>>>>

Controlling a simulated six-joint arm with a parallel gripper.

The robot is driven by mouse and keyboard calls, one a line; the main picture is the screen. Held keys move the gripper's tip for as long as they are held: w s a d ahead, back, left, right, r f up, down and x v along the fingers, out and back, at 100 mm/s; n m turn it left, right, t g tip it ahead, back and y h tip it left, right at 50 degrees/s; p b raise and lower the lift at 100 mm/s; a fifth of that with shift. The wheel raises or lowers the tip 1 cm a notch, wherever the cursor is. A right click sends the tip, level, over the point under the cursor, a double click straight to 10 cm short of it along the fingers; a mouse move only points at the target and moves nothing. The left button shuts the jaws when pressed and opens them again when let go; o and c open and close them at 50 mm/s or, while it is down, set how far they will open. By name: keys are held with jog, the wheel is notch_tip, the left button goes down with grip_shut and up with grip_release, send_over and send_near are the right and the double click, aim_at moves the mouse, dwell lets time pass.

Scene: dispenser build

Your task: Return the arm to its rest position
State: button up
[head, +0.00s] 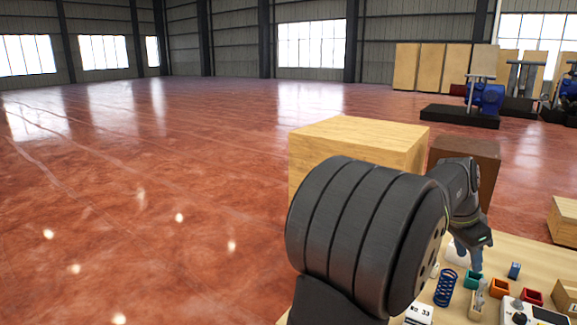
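My dark grey arm fills the lower middle of the head view and reaches out over the work table (545,265). My gripper (476,266) is at its far end, small and pointing down. It is just above or beside a small teal bin (473,281); I cannot tell whether it touches. The fingers are too small and partly merged with the things behind them to show whether they are open or shut, or whether they hold anything.
A blue coil (445,288), an orange bin (499,288), a red bin (532,296) and a small blue part (514,270) stand close around my gripper. A white label reading 33 (419,314) is nearer. A large wooden box (345,150) stands behind my arm. Open floor lies left.

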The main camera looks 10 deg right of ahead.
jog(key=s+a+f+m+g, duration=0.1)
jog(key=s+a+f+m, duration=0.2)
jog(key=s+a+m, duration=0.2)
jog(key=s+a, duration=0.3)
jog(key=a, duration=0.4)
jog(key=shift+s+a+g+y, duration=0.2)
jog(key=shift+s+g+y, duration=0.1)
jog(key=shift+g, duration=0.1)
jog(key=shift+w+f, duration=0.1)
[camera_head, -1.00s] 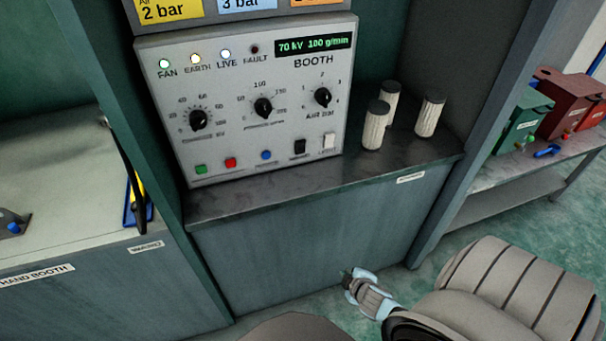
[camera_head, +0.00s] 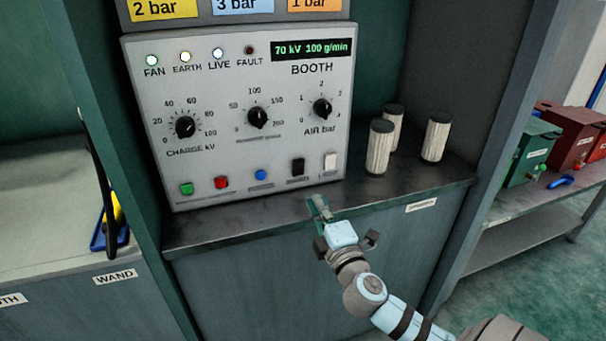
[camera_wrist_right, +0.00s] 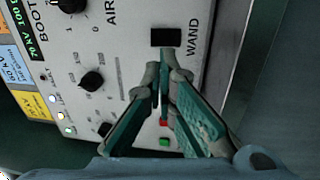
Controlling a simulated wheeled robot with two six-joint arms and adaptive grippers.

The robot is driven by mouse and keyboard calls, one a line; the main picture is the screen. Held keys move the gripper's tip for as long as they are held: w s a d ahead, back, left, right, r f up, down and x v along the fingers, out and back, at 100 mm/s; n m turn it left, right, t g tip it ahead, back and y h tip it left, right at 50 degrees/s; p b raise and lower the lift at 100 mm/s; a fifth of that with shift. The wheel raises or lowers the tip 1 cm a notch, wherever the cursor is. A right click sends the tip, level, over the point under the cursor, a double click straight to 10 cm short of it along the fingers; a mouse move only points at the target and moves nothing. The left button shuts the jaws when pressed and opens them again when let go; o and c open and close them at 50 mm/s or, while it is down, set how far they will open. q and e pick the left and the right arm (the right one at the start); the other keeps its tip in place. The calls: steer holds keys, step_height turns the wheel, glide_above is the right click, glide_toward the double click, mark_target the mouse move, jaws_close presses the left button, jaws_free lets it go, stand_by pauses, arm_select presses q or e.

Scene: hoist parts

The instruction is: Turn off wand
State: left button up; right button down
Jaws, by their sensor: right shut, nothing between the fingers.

<<<<

**Requirement**
Of the lines in the data above, how many contain the word "Scene"? Give only that figure.

**Expected answer**
2